So, there have been a couple of movies that haven’t really worked for me of late.
The first is Gantz, a live-action adaptation of the manga (and anime) of the same name.
The trailer, and in some respects the premise, are misleading. At the point of what would be their deaths, people are summoned into the presence of a black orb known as Gantz. It offers them the use of custom-made battle suits that vastly improve their speed and strength, and weapons, and orders them to hunt and kill various targets – alien invaders, as it calls them.
What you expect from that is not what you get. For a start, Gantz is indiscriminate in its summoning. Young, old, cowardly, stupid – all are summoned and told to fight, with little time and no explanation forthcoming from the orb. Here are the tools, it seems to say. If you need instructions, then you are beyond my help.

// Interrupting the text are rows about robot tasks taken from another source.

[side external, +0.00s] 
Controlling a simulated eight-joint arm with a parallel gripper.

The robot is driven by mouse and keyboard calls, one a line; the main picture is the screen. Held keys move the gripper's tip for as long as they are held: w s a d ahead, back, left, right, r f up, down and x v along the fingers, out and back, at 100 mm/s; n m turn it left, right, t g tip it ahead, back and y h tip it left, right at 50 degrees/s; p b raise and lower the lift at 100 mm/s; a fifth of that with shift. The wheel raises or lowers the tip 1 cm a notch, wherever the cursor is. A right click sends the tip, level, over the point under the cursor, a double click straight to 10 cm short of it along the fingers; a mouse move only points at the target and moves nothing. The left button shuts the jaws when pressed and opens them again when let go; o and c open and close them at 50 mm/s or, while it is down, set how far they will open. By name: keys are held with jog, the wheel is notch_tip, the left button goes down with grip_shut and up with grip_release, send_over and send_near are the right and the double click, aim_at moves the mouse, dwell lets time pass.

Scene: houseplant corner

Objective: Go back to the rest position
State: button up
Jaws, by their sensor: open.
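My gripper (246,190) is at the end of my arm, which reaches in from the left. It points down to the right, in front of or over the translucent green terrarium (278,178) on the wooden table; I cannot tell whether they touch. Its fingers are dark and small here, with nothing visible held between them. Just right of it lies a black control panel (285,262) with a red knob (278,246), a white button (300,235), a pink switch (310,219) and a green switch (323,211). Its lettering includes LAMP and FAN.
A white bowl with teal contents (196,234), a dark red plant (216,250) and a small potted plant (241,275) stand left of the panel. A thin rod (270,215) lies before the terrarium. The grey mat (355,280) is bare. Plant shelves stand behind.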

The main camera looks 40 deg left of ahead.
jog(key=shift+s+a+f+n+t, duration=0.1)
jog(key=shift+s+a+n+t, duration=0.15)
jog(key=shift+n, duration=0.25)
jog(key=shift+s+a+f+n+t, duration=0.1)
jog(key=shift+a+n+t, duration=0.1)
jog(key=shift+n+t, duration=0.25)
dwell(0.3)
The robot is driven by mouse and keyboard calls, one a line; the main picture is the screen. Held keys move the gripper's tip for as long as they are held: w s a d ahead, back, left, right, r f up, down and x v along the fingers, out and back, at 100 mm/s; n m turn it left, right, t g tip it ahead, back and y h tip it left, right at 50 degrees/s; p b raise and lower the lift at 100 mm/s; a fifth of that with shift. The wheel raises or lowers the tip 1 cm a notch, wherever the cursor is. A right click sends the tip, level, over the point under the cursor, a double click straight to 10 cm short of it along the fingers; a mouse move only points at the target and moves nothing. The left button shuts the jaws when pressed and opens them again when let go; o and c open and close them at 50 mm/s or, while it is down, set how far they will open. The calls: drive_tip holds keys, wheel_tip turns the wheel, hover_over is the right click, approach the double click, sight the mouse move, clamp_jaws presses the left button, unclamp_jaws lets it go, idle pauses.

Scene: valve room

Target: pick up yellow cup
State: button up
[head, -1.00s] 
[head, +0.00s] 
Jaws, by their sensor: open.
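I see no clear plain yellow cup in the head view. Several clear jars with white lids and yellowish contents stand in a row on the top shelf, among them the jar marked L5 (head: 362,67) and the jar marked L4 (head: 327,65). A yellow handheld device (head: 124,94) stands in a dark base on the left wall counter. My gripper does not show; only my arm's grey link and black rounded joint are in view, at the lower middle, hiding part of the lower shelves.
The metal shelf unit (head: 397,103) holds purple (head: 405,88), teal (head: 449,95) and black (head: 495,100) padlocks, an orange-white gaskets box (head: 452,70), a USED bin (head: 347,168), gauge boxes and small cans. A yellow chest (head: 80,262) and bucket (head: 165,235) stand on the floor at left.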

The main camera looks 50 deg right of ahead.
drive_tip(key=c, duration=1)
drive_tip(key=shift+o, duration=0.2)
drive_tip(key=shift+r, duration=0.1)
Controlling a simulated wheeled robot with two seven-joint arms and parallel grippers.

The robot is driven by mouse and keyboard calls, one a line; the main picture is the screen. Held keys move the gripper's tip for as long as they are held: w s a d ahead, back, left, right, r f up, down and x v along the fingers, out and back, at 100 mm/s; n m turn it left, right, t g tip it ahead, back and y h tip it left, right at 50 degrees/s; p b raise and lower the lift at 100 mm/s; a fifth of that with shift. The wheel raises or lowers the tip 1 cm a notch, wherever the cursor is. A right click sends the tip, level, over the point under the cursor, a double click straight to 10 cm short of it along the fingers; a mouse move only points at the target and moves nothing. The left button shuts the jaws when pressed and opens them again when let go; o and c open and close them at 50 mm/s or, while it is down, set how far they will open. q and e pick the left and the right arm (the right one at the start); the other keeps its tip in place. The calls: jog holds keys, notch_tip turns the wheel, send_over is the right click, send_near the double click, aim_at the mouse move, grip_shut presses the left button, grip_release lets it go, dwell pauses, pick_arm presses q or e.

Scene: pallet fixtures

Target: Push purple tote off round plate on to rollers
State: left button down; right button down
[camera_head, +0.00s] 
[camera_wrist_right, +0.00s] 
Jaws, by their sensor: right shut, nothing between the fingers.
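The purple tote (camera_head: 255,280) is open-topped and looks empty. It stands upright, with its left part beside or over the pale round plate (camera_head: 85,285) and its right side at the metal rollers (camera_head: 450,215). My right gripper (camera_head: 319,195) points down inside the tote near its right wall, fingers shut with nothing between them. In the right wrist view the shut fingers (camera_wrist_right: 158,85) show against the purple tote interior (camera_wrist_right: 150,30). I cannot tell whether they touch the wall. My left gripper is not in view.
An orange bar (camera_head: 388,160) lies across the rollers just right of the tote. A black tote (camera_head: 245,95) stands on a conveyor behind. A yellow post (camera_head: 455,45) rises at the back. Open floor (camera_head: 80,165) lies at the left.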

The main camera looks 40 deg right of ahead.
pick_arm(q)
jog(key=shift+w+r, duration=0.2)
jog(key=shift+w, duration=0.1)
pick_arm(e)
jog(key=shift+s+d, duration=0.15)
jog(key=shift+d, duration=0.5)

The invaders, too, are not as expected. All are alien, certainly, and all are deadly when threatened, but before each confrontation they are seen engaging in mundane acts, trying to blend in. One is burdened with his weekly shop; one is simply walking along listening to music on his ghetto blaster. One is listed by Gantz as “likes peace and quiet”, and doesn’t even bother moving until something explodes right next to him. The motive in killing them is unclear – are they really trying to take over, or are they just trying to keep their heads down and live a normal life? Gantz offers no choice to the indecisive, on either side.
What happens as a result is not an action movie, but is instead an examination of what happens when ordinary people are confronted with violent situations. They freeze up, act irrationally, fight amongst themselves, are repeatedly and gorily killed, and – worst of all – exploit one another in an attempt to survive. Even when they do resolve to team up and fight for one another’s sake, their sheer inexperience plays against them and no amount of hyper-tech can save their lives. Only the very few have a killer instinct, and they struggle to keep themselves and others alive. It’s hard to watch – dull at times – and the best description I can give of it is that it is a two-hour long episode of Power Rangers, where teamwork, bravery, and friendship have been replaced by grief, guilt, and fear.
I was far harder on it while watching it, primarily because I was expecting action and I got none, but if you’re interested in a story that answers the question “What would you do if aliens invaded and you had to fight?” with the brutally honest answer “Shit yourself and die.”
The second movie is Haywire.
Haywire got a LOT of press for the use of Gina Carano in the lead, and probably half again for the fact that the real job into movie role shtick was used previously by Soderbergh in casting a porn actress in The Girlfriend Experience. The tone of breathless excitement with which people could link these two things and thus cast an illicit pall over Carano’s casting says a lot about our culture, and our brains, and how we all have a long way to go.
Haywire is not a good film. This is not due to Carano. Arguably, she’s the best thing in it, although in consideration of the rest of the film it’s not hard for her to rise above it. The other performances are okay, and the surrounding talent makes the best of what they are given. Channing Tatum has perhaps the most significant arc out of all of the characters, and a case could be made in the argument that Aaron is the actual protagonist in the story. He’s the only one that sniffs the job he’s been handed and comes up with a whiff of shite, and while this is supposedly meant to establish Mallory as a doublehard badass, it comes back to bite all of them in the ass later as things fall apart. Everyone else is given a minimal amount of plot coupons to dole out at appropriate points, which they duly do with as little emotion as is required to fulfil their contractual responsibilities.
Carano’s acting, the big question mark over hiring someone who isn’t a professional actor, is fine. The plot is on a rail screwed down tight, with no twists or surprises or anything like a revelation in there, so really there’s nothing for her to do but sternly march forward along it, dipping into her slick repertoire of submission holds and punches that – for some unknown reason – require her to jump clear of the ground with both feet.
The real problem is the ensemble. The package. The direction is overt, obtrusive. Smart, angular shots cut into one another with a depressingly jarring regularity, drained palettes and monochrome shots appear and vanish again without ever having real purpose. Music blares in one scene, is muted in the next, and is always inappropriate. Smooth melodic overtones of Soderbergh’s most successful movies are smeared over the soundtrack like so much icing, except what’s underneath isn’t truly a cake.
In refusing the workmanlike tropes of standard action fare, Soderbergh seems to be challenging the viewer, sticking his chin out in a determined effort to be experimental. It’s all well and good to do so, and experiments should be applauded for the bravery it takes to make them, but sometimes you have to accept that – in the end – it just didn’t work.